+ "Crazy Love": Everyone we spoke to at Sundance, where "Crazy Love" had its premiere, was of the opinion that Dan Klores and Fisher Stevens too-good-not-to-be-true doc told a great story not particularly well, a complaint that could be applied to many a contemporary documentary. This thought is expressed in some of the film's reviews, though they're overall pretty positive. Salon's Andrew O'Hehir, fresh out of Cannes, notes that the "film is a standard-issue documentary, combining period footage with talking-head interviews." Still, he loves those talking heads, and writes that "Klores renders them as recognizable human beings, more like the rest of us than like incomprehensible monsters. Amid the horror and contempt, we also feel pity." At New York, David Edelstein salutes Klores' "sly deadpan" and the way the movie "distills every functionally dysfunctional relationship you’ve ever had into one horrific case study." Owen Gleiberman at Entertainment Weekly is rapturous: "It's a freak show of a fairy tale, rendered by a filmmaker who knows how to pierce tabloid reality right in its anguished, bloody heart."

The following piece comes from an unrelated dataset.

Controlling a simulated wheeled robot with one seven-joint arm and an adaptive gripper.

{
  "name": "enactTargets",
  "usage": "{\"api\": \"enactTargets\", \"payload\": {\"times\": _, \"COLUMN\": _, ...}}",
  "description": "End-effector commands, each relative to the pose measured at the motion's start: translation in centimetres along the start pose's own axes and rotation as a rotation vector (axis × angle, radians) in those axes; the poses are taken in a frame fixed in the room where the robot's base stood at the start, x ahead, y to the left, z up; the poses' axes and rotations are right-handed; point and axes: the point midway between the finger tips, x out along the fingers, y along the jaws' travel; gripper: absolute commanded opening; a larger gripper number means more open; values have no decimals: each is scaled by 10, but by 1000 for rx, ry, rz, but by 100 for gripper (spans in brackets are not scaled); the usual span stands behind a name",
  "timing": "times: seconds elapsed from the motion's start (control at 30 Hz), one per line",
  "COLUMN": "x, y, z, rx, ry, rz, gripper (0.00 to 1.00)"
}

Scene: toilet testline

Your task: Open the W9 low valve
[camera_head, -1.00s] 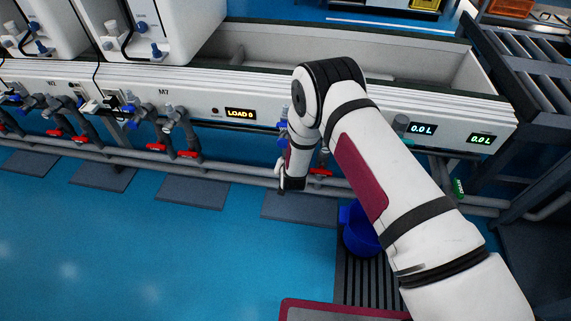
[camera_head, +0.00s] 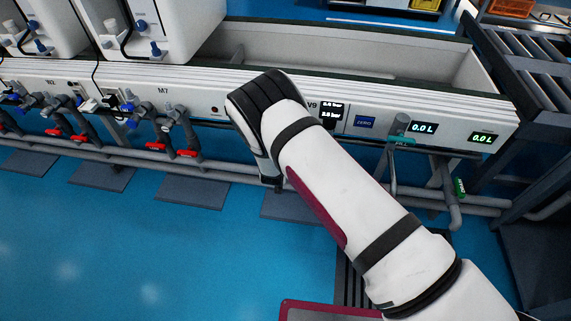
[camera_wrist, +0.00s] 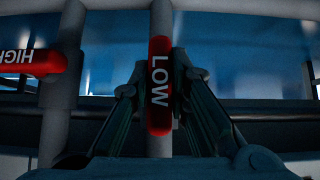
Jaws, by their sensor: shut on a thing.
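The red LOW handle (camera_wrist: 158,115) of the valve is in the middle of the wrist view, with its white lettering running along it. It lies in line with the grey pipe (camera_wrist: 160,148) behind it. My gripper (camera_wrist: 160,72) has one finger on each side of the handle and is shut on it. The red HIGH handle (camera_wrist: 32,62) at the left lies across its own pipe. In the head view the W9 label (camera_head: 312,105), partly covered, is beside the pressure display (camera_head: 332,114). My arm hides the valve and gripper there.
Other red valve handles (camera_head: 188,153) are on the bench front to the left. A blue ZERO panel (camera_head: 365,122) and a 0.0 L display (camera_head: 424,129) are to the right. A horizontal grey pipe (camera_head: 225,177) runs below. The blue floor (camera_head: 130,255) is open.

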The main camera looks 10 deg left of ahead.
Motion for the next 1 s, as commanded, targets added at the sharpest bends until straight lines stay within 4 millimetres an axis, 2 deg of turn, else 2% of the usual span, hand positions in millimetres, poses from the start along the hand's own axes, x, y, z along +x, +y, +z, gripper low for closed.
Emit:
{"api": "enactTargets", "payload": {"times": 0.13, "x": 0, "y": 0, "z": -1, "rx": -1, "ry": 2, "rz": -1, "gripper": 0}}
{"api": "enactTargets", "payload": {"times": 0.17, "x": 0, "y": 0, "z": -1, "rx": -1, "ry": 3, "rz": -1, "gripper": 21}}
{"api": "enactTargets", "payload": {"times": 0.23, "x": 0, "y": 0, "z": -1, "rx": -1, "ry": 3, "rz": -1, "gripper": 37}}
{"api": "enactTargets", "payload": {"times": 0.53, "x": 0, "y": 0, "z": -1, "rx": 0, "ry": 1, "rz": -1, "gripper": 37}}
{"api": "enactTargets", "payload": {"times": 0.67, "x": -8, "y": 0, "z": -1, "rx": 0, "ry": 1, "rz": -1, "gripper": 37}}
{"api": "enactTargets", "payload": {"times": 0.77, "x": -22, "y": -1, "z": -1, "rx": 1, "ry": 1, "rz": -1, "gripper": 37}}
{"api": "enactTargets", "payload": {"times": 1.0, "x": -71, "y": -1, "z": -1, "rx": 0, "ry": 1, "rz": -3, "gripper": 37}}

"Extra! Extra! Violence against women has its upside!" proclaims a not-won-over Rob Nelson at the Village Voice. "To be blunt, Crazy Love is a snappy, upbeat movie about sexual violence." Nick Schager at Slant shrugs that the film "has a tabloid story to kill for, and a basic nonfiction form to snooze over... Crazy Love dampens much of its bizarre particulars with blandly functional talking-head interviews and archival photos and newspaper front pages." Manohla Dargis at the New York Times finds the film "somewhat sickening, mildly gonzo" and sometimes just worthy of a few "ew"s. She muses:
In some respects “Crazy Love” belongs to that class of documentaries that might be called the family freak show. (Think of “Capturing the Friedmans.”) But it also belongs to the more familiar category of the misery documentary, those nonfiction works that poke into the ghastliness of other people’s lives like a finger rummaging inside a wound. Misery documentaries exist because sometimes other people’s pain is deemed newsworthy and because sometimes the people who make them sincerely want to inspire change. Mostly, though, they exist because watching other people suffer has always been a favorite human pastime. In ancient Rome spectators flocked to the Colosseum to watch the bloodletting; now we watch it on screen.
+ "Ten Canoes": Rolf de Heer's film, which won the special jury prize in the Un Certain Regard section at Cannes last year, is also the first feature to be shot entirely in an Aboriginal language. Inherent anthropological interest inside, the film is generated near universal acclaim. At indieWIRE, Jeff Reichert writes that "Instead of the worst cliches about noble natives invested with quasi-mystical powers, a deep relationship with the land, and the tendency to speak in Yoda-worthy riddles, De Heer's Yolngu are conflicted, jealous, earnest, horny, and often terribly funny (especially around scatological themes) - in short, all too perfectly human." Stephen Holden at the New York Times and Andrew O'Hehir at Salon both compare the film to "The Fast Runner." Holden raises a few questions:
Contemplating a film like “Ten Canoes” or “Atanarjuat,” you confront inevitable questions about the depiction of primitive peoples in feature films and documentaries. Where does detached observation end and emotional identification begin? At what point does admiration for the noble savage become condescending and sentimental? If the humor of “Ten Canoes” largely liberates it from ethnographic solemnity, it feels suspiciously contemporary.
O'Hehir is not sure that "Ten Canoes" succeeds in blending aboriginal storytelling tradition with a tradition film structure, but still finds "it's a fascinating immersion within a highly ritualized Stone Age oral culture that, at least according to tradition, existed almost unchanged for thousands of years before the European arrival." At the Onion AV Club, Noel Murray agrees that "mostly, it's a feat of immersive ethnography, explaining the dynamics of hunter-gatherers by letting us share their dirty jokes and marital spats. Like a lot of folk tales, Ten Canoes peters out into something more prosaic than profound, but it flows like water, and has a deceptively gentle pull that proves hard to escape."
Scott Foundas at the Village Voice writes that "Ten Canoes is a celebration of the art of storytelling, and of the power of stories to transcend all barriers of space, time, and language." Ed Gonzalez at Slant disagrees: "Ten Canoes is more homily than film, an educational exaltation of Australia's Aboriginal past."